- Goal:
Repeat, please, only the lines from the top of the data down to the line with "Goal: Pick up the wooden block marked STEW"; include both of those lines.

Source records
■ ■ ■ ■ ■ ■ ■

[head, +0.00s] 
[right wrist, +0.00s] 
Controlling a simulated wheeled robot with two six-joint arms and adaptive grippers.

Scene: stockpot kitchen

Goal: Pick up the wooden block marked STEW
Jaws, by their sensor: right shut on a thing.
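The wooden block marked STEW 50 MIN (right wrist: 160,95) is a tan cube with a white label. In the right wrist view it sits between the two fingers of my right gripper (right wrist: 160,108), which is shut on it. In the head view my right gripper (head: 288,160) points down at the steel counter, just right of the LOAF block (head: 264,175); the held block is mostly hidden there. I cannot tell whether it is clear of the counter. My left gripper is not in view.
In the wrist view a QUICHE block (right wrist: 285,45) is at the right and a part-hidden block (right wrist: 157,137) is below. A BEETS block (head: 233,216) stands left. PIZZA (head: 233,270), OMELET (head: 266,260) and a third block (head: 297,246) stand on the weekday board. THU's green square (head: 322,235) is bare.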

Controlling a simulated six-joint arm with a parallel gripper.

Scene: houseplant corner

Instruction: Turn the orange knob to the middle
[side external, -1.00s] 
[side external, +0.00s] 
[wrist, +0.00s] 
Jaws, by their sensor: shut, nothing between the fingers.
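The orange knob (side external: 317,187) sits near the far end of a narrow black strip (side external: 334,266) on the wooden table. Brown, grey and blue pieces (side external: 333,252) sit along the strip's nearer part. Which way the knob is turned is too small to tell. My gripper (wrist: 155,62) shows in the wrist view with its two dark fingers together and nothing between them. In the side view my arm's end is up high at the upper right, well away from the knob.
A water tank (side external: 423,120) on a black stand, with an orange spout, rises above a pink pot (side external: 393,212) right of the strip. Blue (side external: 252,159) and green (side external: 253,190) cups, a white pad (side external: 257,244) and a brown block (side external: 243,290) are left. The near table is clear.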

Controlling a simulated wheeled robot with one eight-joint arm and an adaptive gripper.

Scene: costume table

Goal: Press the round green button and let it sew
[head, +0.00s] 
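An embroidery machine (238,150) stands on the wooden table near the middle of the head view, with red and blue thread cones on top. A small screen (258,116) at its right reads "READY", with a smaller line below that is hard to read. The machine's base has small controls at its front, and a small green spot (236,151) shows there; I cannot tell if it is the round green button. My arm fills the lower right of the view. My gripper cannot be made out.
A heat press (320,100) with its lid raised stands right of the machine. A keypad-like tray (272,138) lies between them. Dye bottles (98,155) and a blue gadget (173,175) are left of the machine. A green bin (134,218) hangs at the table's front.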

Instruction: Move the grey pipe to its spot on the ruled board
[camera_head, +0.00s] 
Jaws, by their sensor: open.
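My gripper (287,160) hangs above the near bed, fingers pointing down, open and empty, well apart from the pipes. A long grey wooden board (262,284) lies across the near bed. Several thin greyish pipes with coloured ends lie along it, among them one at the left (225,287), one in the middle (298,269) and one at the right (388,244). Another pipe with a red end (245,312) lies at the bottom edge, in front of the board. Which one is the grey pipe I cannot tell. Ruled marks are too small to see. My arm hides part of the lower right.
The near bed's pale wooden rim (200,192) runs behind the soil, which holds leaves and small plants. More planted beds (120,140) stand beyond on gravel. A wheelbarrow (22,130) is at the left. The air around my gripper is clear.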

■ ■ ■ ■ ■ ■ ■

- Problem solution:
[head, +0.00s] 
[right wrist, +0.00s] 
Controlling a simulated wheeled robot with two six-joint arms and adaptive grippers.

Scene: stockpot kitchen

Goal: Pick up the wooden block marked STEW

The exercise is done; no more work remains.